[start The records]
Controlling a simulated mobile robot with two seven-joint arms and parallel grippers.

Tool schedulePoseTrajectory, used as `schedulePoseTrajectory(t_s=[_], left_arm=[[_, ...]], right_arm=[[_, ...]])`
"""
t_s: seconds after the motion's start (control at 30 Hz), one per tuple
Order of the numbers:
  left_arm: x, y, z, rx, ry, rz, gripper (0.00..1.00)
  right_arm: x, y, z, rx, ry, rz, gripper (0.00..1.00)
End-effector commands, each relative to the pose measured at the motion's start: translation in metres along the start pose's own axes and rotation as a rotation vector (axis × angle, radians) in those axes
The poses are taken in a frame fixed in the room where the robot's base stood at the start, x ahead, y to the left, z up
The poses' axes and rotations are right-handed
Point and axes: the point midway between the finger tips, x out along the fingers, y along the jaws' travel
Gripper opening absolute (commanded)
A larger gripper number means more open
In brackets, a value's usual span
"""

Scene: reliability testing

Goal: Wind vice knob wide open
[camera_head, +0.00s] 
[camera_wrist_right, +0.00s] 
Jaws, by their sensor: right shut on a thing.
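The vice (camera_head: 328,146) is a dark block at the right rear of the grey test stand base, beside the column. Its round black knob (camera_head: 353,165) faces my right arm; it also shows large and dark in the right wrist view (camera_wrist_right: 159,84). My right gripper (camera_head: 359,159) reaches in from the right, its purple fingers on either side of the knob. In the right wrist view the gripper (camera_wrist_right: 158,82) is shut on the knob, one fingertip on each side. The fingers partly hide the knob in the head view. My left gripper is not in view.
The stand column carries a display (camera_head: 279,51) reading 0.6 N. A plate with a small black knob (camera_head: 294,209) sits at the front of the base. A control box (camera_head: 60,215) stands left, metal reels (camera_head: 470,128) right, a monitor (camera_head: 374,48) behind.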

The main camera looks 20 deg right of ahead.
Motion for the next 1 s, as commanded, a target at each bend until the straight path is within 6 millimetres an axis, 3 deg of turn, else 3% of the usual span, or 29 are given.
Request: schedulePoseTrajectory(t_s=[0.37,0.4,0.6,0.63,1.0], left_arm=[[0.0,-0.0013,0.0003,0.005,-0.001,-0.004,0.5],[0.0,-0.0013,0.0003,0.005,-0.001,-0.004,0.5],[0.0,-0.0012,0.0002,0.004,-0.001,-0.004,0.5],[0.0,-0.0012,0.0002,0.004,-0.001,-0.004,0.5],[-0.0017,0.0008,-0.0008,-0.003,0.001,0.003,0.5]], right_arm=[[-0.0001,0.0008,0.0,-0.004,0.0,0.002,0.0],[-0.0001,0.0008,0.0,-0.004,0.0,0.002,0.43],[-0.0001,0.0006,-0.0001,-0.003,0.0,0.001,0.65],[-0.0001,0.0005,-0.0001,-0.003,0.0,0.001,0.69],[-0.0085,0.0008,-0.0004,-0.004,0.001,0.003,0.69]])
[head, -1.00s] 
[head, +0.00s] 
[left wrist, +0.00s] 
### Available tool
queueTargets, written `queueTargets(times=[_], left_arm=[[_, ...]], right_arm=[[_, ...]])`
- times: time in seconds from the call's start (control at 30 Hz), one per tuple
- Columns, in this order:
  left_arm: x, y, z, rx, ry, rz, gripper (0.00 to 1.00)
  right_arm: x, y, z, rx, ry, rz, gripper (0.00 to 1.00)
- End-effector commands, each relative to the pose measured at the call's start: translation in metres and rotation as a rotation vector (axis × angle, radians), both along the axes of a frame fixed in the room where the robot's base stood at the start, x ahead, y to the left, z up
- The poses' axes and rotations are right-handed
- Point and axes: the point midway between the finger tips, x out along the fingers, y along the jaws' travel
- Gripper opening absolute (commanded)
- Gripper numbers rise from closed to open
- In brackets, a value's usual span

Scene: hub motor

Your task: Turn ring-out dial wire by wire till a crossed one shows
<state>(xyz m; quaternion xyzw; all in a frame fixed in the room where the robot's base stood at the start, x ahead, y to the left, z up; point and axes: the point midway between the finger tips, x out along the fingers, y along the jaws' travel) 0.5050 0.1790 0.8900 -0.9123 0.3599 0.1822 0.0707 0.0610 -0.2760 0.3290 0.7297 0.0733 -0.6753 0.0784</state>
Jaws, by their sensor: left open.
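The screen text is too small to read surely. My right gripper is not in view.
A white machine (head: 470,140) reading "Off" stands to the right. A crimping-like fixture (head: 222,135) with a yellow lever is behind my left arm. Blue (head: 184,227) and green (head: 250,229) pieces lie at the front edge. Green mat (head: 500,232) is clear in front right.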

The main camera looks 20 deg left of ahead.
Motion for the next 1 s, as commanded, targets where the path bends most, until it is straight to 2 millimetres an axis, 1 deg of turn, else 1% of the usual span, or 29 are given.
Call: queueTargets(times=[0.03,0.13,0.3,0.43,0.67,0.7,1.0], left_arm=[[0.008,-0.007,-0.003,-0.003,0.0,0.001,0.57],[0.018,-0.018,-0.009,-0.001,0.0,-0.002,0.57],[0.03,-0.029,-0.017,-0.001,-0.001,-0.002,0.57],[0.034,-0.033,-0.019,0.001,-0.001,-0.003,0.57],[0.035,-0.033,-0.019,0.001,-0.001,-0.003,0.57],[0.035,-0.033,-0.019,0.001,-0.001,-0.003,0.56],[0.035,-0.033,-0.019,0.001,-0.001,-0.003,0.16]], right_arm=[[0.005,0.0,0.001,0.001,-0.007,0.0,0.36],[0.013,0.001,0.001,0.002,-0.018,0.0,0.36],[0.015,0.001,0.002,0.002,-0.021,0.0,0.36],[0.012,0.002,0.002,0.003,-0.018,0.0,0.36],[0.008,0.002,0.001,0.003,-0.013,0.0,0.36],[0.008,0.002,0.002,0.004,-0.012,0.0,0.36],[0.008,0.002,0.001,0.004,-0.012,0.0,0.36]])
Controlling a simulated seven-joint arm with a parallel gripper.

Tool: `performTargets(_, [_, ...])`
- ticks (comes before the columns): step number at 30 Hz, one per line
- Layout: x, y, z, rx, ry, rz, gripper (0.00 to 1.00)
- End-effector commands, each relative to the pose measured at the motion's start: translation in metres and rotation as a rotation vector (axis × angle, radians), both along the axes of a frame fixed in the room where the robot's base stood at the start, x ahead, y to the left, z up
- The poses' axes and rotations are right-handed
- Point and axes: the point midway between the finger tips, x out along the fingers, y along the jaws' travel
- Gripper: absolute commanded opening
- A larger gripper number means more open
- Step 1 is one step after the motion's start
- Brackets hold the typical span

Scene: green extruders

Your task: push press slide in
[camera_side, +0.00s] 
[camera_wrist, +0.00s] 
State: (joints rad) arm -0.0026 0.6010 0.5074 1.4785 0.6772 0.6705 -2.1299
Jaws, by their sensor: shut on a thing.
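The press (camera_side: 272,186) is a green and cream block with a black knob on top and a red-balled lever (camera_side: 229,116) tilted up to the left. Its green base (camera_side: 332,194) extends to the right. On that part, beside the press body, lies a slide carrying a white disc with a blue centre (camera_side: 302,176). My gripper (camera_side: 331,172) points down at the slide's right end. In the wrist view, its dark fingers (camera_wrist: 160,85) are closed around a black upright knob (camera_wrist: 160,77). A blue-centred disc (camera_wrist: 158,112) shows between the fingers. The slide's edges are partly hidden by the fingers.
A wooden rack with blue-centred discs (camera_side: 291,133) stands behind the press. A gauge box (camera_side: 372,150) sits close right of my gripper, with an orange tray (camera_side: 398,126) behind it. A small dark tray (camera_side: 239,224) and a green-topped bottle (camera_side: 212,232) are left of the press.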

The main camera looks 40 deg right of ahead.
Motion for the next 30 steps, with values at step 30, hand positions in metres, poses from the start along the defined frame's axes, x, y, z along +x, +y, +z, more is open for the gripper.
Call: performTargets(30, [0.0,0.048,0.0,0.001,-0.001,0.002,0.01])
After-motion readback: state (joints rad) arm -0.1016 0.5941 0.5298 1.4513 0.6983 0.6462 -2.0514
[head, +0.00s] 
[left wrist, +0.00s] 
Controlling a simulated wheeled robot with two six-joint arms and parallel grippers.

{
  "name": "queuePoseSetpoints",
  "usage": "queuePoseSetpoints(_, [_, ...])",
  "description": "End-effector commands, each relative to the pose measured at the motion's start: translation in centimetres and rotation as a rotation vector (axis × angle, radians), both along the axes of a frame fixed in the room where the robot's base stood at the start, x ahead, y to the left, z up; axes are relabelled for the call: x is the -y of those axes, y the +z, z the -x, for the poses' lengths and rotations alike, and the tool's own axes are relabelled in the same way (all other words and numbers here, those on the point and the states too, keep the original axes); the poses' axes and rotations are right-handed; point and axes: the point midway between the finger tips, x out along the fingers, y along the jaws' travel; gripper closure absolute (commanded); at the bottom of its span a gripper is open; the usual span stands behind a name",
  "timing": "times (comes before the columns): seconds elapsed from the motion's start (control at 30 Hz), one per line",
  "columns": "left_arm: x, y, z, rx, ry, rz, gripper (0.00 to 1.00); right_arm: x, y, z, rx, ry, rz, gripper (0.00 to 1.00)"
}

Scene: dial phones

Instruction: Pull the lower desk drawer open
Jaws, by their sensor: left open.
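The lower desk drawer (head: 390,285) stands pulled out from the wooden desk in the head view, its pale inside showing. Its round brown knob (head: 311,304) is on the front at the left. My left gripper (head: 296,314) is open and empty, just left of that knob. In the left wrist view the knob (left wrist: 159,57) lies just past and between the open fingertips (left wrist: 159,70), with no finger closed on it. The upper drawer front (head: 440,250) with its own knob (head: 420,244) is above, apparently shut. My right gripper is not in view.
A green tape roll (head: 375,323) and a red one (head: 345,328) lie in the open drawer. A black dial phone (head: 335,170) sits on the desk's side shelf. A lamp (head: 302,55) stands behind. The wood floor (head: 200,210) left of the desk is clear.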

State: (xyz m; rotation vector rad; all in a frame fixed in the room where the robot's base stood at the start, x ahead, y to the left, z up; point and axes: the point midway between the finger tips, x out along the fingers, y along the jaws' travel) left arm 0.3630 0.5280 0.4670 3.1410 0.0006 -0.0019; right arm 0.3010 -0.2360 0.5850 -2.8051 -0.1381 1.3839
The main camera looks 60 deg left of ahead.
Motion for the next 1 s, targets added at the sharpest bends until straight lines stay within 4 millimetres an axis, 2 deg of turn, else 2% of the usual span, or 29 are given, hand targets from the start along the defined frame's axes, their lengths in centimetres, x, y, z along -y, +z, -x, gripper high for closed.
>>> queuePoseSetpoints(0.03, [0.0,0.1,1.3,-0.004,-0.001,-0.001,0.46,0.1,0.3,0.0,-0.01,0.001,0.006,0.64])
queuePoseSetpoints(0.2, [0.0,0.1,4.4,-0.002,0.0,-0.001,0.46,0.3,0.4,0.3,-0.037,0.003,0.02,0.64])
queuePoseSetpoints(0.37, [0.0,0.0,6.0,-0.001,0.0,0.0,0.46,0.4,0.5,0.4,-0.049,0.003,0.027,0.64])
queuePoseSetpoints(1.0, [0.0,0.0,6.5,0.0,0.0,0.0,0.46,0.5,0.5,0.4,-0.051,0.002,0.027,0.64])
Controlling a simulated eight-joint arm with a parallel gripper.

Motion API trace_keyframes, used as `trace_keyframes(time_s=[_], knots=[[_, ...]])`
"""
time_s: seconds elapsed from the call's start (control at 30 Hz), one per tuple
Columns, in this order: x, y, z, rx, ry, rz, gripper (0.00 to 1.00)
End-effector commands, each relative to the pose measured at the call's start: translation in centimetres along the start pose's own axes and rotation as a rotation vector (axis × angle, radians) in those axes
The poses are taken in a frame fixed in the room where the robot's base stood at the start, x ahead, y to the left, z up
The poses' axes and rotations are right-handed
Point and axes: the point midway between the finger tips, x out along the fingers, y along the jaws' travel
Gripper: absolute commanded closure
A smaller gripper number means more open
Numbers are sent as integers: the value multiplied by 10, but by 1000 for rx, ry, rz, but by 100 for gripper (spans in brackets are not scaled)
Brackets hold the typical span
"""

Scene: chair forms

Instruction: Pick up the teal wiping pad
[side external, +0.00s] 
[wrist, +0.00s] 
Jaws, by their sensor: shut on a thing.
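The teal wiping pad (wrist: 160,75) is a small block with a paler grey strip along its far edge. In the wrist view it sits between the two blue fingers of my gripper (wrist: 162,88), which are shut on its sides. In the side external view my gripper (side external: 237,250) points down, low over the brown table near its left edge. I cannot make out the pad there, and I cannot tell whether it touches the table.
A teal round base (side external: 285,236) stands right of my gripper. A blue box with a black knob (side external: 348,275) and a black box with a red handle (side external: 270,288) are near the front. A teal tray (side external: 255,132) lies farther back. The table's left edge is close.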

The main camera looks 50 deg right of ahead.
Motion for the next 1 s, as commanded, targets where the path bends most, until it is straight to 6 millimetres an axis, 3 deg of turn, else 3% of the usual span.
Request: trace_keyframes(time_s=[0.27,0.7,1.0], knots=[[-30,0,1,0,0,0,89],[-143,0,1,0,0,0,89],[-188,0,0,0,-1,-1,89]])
[end The records]
• _Work to do_
Repeat word for word the lines from the line containing "- ticks (comes" to the line containing "- Layout: x, y, z, rx, ry, rz, gripper", both lines included; nothing else should appear.

• _Result for this exercise_
- ticks (comes before the columns): step number at 30 Hz, one per line
- Layout: x, y, z, rx, ry, rz, gripper (0.00 to 1.00)

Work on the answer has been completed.